Engineering marvel of Forth Bridge celebrated at National Library
One of the world's greatest feats of engineering is being celebrated at the National Library of Scotland with a special free display ['The Forth Bridge: Building an icon'] marking the construction of the Forth rail bridge.
When it opened 125 years ago, it had the longest cantilever bridge span in the world and was the first major construction in Britain to be built of steel. The bridge reaches 110 metres (361ft) above high water with foundations that are sunk 27 metres (89ft) into the river bed. It is made up of some 53,000 tonnes of steel, including 6.5 million rivets.
The final rivet was driven home by the Prince of Wales, later King Edward VII, on 4 March 1890, signalling the start of train operations across a structure that has become one of the most famous in the world.
The National Library is displaying many fascinating items from its collections to tell the remarkable story of the bridge's eight-year-long construction which involved 4,600 workers at the peak of activity. The items range from detailed plans and photographs of the construction to an original copy of the menu that was served to guests at the royal opening.
Work on the bridge was often a dangerous enterprise with men dangling on ropes to work on the structure. Falls were common, resulting in one safety measure being introduced. Boats patrolled underneath the site to rescue anyone who fell but this did not prevent fatalities. At least 57 deaths are recorded, although this is thought to underestimate the true number.
The bridge has its origins in the Forth Bridge Railway Act of 1873, when construction was authorised to a design of railway engineer Thomas Bouch. He had designed the Tay Bridge which opened in 1878. However, a section of the bridge collapsed in a gale the following year, ending Bouch's involvement in the Forth Bridge.
A new cantilever design by Benjamin Baker and Sir John Fowler, who had worked together on the early underground railway system in London, was then put forward. Baker devised a human cantilever using three members of his staff to demonstrate the load bearing principle of the design at a lecture to the Royal Institution in London.
The design was accepted and work began in 1882. One of the major engineering challenges was the construction of the stone piers on which the bridge's superstructure would sit. In some sections, dams could be built to push out the river water and allow the foundations to be laid. Elsewhere, it required a more elaborate solution.

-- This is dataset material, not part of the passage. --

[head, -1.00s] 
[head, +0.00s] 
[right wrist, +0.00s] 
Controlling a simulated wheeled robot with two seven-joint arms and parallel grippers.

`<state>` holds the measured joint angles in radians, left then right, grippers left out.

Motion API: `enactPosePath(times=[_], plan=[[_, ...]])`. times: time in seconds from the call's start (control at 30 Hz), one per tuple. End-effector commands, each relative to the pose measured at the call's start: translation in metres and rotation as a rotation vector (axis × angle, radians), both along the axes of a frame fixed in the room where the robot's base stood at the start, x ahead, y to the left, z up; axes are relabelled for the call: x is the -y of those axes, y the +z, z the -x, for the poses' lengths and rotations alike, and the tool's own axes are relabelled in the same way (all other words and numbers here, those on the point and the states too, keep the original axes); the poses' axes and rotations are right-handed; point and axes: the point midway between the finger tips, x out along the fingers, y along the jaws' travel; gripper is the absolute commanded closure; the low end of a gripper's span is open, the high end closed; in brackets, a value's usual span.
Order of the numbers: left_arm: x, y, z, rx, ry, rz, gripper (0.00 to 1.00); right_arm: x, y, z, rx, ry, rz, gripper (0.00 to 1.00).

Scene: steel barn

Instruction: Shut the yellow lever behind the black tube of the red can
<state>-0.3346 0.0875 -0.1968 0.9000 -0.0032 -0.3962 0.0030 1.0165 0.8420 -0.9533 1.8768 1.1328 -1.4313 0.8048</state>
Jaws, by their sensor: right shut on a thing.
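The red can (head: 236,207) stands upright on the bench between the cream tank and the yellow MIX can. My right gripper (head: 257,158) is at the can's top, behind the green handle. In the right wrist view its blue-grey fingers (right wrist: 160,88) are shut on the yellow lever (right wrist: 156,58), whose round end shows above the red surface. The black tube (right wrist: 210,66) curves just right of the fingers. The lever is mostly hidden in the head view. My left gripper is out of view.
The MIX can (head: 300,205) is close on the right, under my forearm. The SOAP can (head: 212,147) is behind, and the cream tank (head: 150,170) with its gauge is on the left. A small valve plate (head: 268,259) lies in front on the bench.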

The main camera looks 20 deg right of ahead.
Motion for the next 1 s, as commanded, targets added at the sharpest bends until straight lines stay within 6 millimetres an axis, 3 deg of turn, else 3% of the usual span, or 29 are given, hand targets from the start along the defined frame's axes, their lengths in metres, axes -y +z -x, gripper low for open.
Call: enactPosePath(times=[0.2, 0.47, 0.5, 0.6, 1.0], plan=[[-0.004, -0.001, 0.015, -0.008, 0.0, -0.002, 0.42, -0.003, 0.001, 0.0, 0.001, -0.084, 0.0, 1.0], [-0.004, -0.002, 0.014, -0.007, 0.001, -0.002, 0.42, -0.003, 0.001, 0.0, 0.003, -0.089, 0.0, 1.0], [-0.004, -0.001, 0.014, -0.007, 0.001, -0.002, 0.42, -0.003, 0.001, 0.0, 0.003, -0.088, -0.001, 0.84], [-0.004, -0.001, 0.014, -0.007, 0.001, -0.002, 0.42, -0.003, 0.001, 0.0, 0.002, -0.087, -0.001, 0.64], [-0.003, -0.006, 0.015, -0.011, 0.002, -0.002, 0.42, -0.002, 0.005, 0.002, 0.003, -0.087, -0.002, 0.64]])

Enormous wrought iron cylinders called caissons measuring 21 metres (70ft) in diameter were made, floated into position and then weighted with cement until they sat on the river bed. This allowed the men to work at the base within the sealed caisson almost like coal miners within a mine. Air was pumped in for them to breathe. This work was contracted to a French firm and was mainly carried out by Italian, Belgian, Austrian and German labour.
Alison Metcalfe, Manuscripts Curator at the National Library of Scotland who has organised the display, said: 'The Forth Bridge has become a prominent Scottish landmark but perhaps we have lost sight of just how much of an engineering marvel it was 125 years ago and remains to this day. We hope this display will show some of the ingenuity involved in its construction and help to remember the sacrifice of so many who lost their lives when it was being built.'
'The Forth Bridge: Building an icon' is on from 1 April to 21 June at the National Library of Scotland, George IV Bridge, Edinburgh. Entry is free.